Yuan rises to new high before Hu's visit
(Xinhua)
Updated: 2006-04-02 10:11

The bill, sponsored by Republican Senator Lindsey Graham and Democratic Senator Charles Schumer, would impose 27.5 percent tariffs on Chinese imports if the currency dispute is not settled. The lawmakers said if the pace of China's currency reform slowed, they would call for a vote.

The media reported little about the currency topic during a visit by U.S. Commerce Secretary Carlos Gutierrez to Beijing on the heels of the two senators.

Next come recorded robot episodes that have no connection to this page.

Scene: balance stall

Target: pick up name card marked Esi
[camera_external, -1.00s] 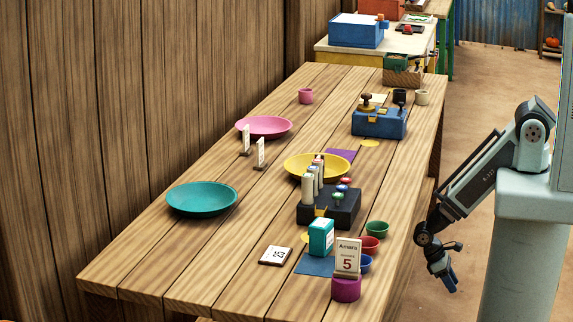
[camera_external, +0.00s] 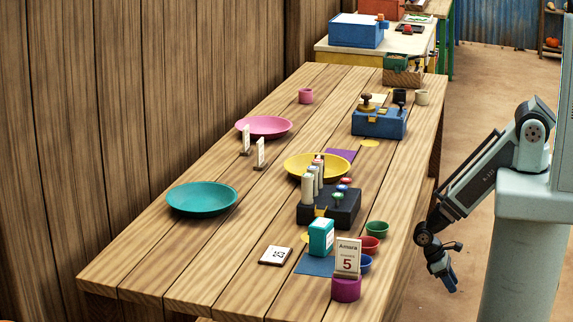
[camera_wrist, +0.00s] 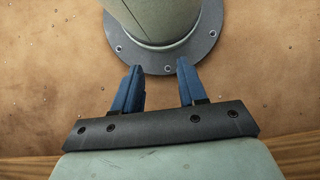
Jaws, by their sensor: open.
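My gripper (camera_external: 449,283) hangs beyond the right edge of the table in the external view, below the tabletop level. In the wrist view my gripper (camera_wrist: 160,88) is open, with two blue fingers apart and nothing between them. Two small white cards in dark stands, a left one (camera_external: 246,138) and a right one (camera_external: 261,152), stand upright near the pink plate; they are seen nearly edge-on and their names cannot be read. Another card (camera_external: 347,258), reading "Amara" with a 5, stands on a magenta holder (camera_external: 346,289) at the near right. No card readable as Esi shows.
The wooden table (camera_external: 150,262) holds a teal plate (camera_external: 202,198), a pink plate (camera_external: 264,127), a yellow plate (camera_external: 300,160), a black stamp block (camera_external: 345,208), a blue box (camera_external: 379,124), a teal box (camera_external: 321,237) and several small cups. The near left tabletop is clear.

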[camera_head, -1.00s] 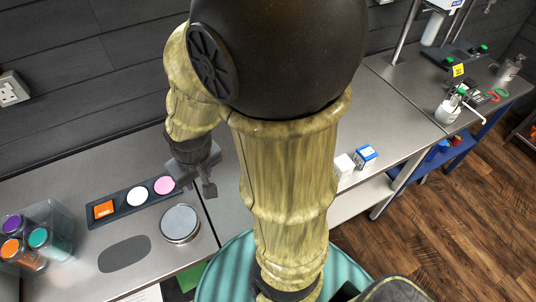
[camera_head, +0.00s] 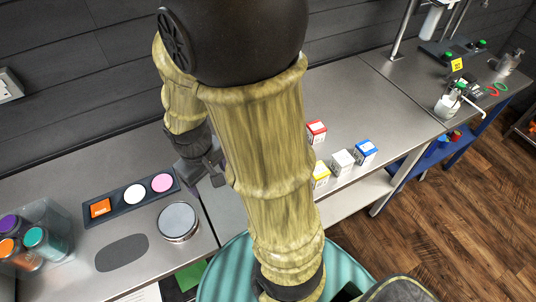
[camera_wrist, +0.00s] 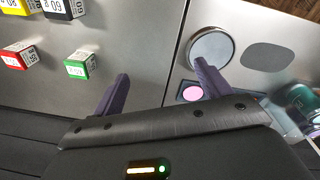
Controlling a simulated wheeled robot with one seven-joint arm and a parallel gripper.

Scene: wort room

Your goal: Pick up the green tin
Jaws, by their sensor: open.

Chinese Vice Premier Wu Yi will leave Beijing on Monday for Washington to co-chair the 17th meeting of the Sino-U.S. Joint Commission on Commerce and Trade with Gutierrez and U.S. Trade Representative Rob Portman. The two sides will discuss their respective concerns, China's Foreign Ministry has said.

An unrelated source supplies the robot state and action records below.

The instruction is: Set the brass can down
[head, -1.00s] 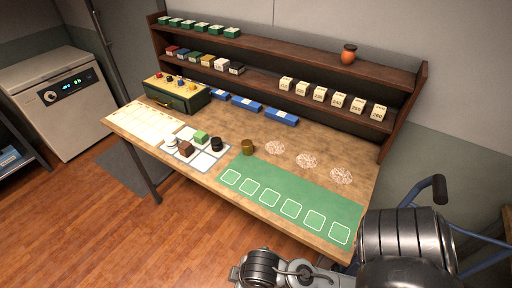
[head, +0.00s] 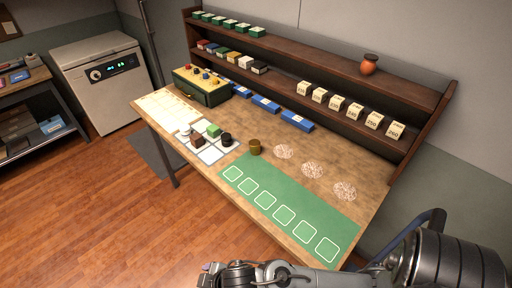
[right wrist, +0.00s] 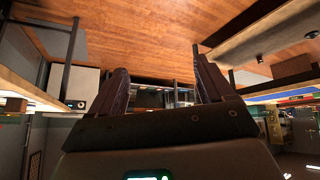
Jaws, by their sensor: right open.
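The brass can (head: 255,147) stands upright on the wooden table (head: 310,145) in the head view, just behind the left end of the green mat (head: 338,212). No gripper touches it. My right gripper (right wrist: 163,78) shows in the right wrist view with its two dark fingers apart and nothing between them. In the head view my right arm crosses the lower right, in front of the table and well away from the can. My left gripper is in neither view.
Three pale round patches (head: 313,170) lie right of the can. A tiled board (head: 210,155) with several small blocks and a black piece (head: 226,139) is left of it. Blue boxes (head: 265,103) and a shelf (head: 330,86) stand behind. A blue rail (head: 420,225) is at right.

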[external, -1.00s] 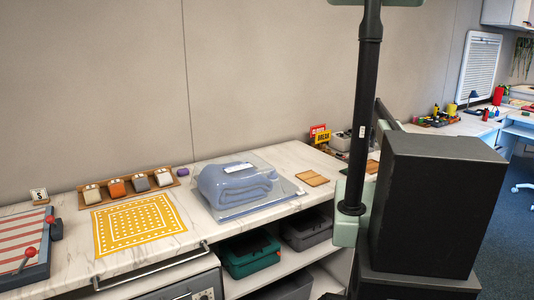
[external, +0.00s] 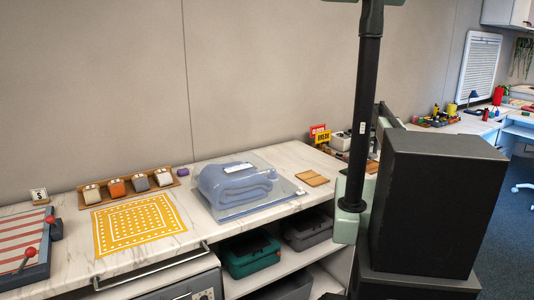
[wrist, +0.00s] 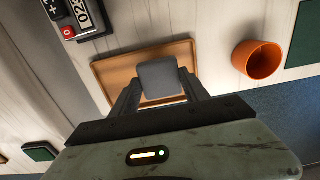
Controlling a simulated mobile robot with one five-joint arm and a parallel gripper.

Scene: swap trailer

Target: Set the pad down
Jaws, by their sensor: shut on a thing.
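In the wrist view a small grey pad (wrist: 159,76) with rounded corners is between the two dark fingers of my gripper (wrist: 160,95). The gripper is shut on it. The pad is over a brown wooden tray (wrist: 112,69) with a raised rim. I cannot tell whether the pad touches the tray. In the external view the gripper and the held pad are not visible; my arm and a large dark box stand in the foreground.
In the wrist view an orange cup (wrist: 258,60) stands right of the tray, near the worktop edge. A device with a display and buttons (wrist: 82,16) is at upper left. Dark green squares lie at right (wrist: 304,38) and lower left (wrist: 40,152).

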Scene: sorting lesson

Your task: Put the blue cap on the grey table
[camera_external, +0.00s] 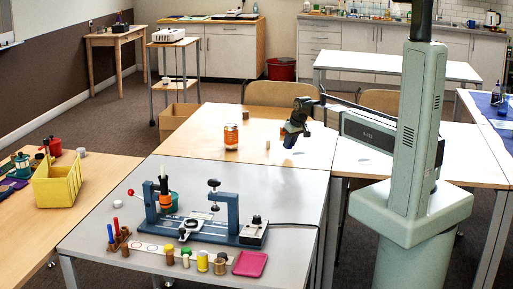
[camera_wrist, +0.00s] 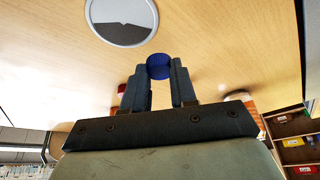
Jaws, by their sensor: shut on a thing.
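The blue cap (camera_wrist: 159,66) is between the two fingertips of my gripper (camera_wrist: 159,85) in the wrist view, and the fingers are shut on it. In the external view my gripper (camera_external: 293,135) hangs over the wooden table, behind the far edge of the grey table (camera_external: 275,190). The cap is hard to tell from the dark fingers there. Pale wood lies behind the cap in the wrist view. The grey table carries a teal-blue bench device (camera_external: 200,227) and many small items, mostly along its front and left.
An orange can (camera_external: 231,137) and a small pale cylinder (camera_external: 267,146) stand on the wooden table (camera_external: 205,135), left of my gripper. The grey table's far right part is clear. A yellow bin (camera_external: 57,181) stands on the left table.

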China's foreign currency reserves are boosted as the country buys dollars and other foreign currencies that come into the economy, amid booming foreign trade, and stockpiles them in U.S. Treasury bonds and other assets -- as a means of foreign exchange controls and to guard against possible inflation, analysts say.

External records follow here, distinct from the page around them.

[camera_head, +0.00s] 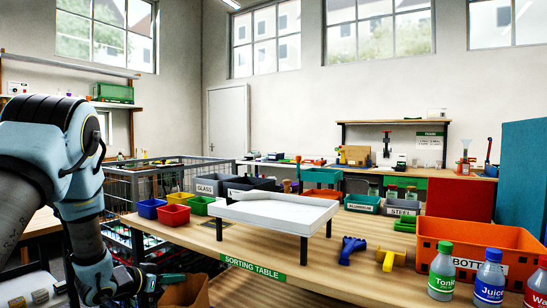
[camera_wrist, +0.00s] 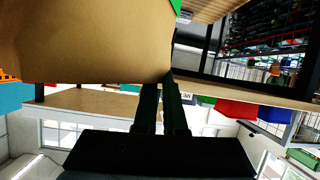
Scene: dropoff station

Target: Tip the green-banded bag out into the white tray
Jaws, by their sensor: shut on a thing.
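The brown paper bag (camera_head: 188,292) is below the front left edge of the sorting table, cut off by the bottom of the head view. In the wrist view the bag (camera_wrist: 90,40) fills the upper left, and a bit of its green band (camera_wrist: 176,5) shows at the top. My gripper (camera_head: 150,281) is shut on the bag's edge; its two dark fingers (camera_wrist: 160,90) also show in the wrist view. The white tray (camera_head: 280,210) stands on black legs on the table, above and right of the bag. The bag's inside is hidden.
The sorting table's front edge (camera_head: 300,285) lies between bag and tray. Red (camera_head: 174,215), blue and green bins stand left of the tray. Blue (camera_head: 351,249) and yellow (camera_head: 390,258) pieces lie right of it. An orange crate (camera_head: 460,238) and several bottles occupy the right end.

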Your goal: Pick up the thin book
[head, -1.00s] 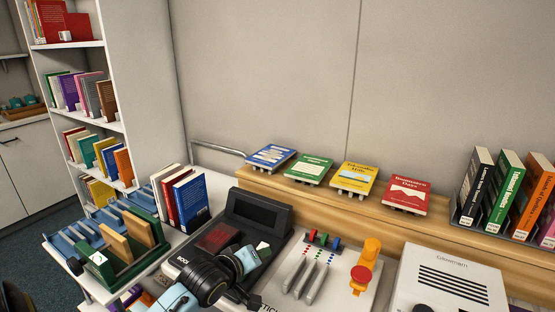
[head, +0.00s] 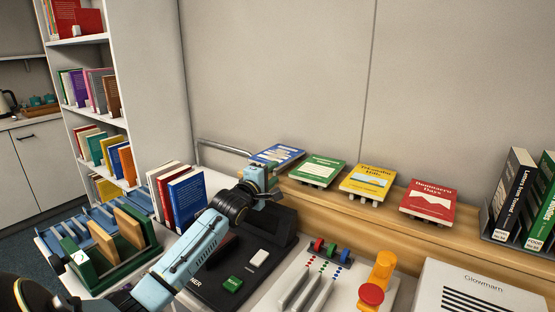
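No book is clearly marked as the thin one. On the wooden ledge lie a blue book (head: 277,153), a green book (head: 318,168), a yellow book (head: 366,179) and a red book (head: 428,201), each face up on small dark supports. White, red and blue books (head: 187,197) stand upright in a group at the left. My left gripper (head: 268,178) is at the ledge's left end, just below and in front of the blue book; contact cannot be told. Its fingers are too small and partly hidden to tell their opening. My right gripper is out of view.
The wooden ledge (head: 330,204) runs along the wall. Below it are a black device (head: 263,258), a panel with coloured sliders and a yellow-red knob (head: 375,280), and a white Glowmarn box (head: 470,290). A green rack (head: 115,268) stands left; dark upright books (head: 513,190) stand right.

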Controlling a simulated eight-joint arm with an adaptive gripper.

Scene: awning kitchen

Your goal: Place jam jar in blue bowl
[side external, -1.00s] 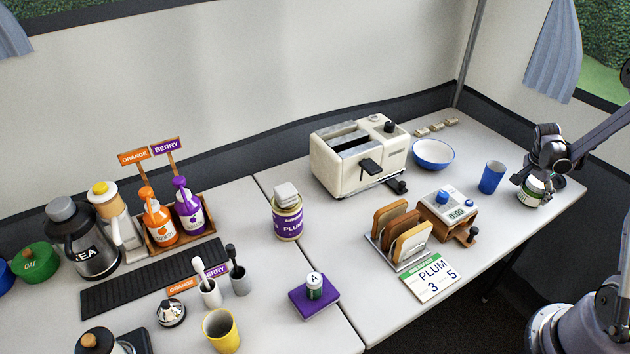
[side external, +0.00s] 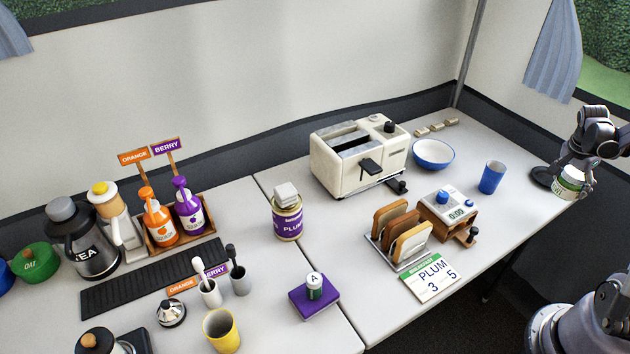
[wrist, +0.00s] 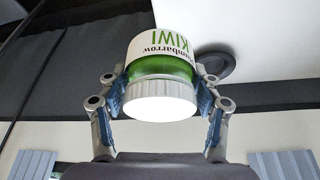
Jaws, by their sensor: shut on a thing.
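A kiwi jam jar (side external: 571,183) with a green and white label is held by my gripper (side external: 578,172) at the far right, by the table's right end, and looks lifted. In the wrist view the jar (wrist: 160,85) sits between both fingers of my gripper (wrist: 160,95), its KIWI lettering appearing upside down. A blue bowl (side external: 433,159) with a white inside stands empty behind the blue cup, well left of my gripper. A second jar, with a purple PLUM label (side external: 287,222), stands near the table's middle.
A blue cup (side external: 491,177) stands between the bowl and my gripper. A cream toaster (side external: 350,165) is left of the bowl. A timer box (side external: 448,217) and toast rack (side external: 400,240) stand in front. A dark round disc (side external: 541,178) lies beside the jar.

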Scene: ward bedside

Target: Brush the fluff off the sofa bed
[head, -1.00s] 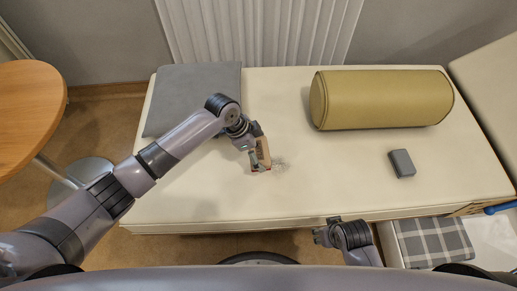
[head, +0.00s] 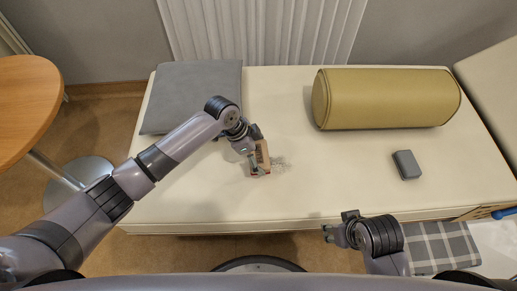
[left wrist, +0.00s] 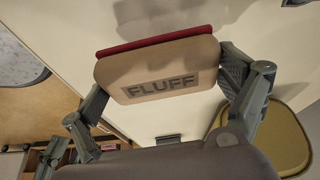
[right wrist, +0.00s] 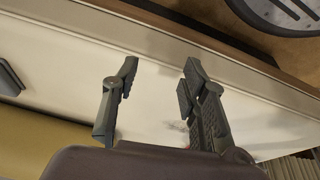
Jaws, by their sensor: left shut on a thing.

The China Business News has reported, citing unnamed sources, the nation's foreign currency reserves reached 853.7 billion U.S. dollars by the end of February, likely topping Japan's to become the world's largest. Government figures were only released on a quarterly basis.

Central banker Zhou Xiaochuan, however, has said it is "not reliable" to achieve Sino-U.S. trade balance only through adjusting exchange rates.

Li Chao, a spokesman for the People's Bank of China (PBoC), or the country's central bank, also contended last week that the skewed trade with the United States was an outcome of a high savings rate in China as against an extremely low one in the United States. In theory, excess savings produce trade surpluses, and vice-versa, savings shortfall means deficits, he acknowledged.

China will not have another one-off revaluation of yuan, he said, echoing an earlier claim by Premier Wen Jiabao.

The PBoC early this year began a new policy of calculating the yuan's benchmark value against the U.S. dollar using a weighted average of the prices given by major banks. The highest and lowest offers are excluded from the calculation.

Giving banks a role in setting the daily exchange rate is seen as a sign that the central bank is willing to allow market forces a greater role in daily trading, analysts acknowledge.

But the yuan is allowed to move 0.3 percent up or down from the benchmark value against the dollar per day. "Only propelled by new market factors can the floating band be enlarged," said director Xia Bin with the finance research institute of the State Council Development Research Center.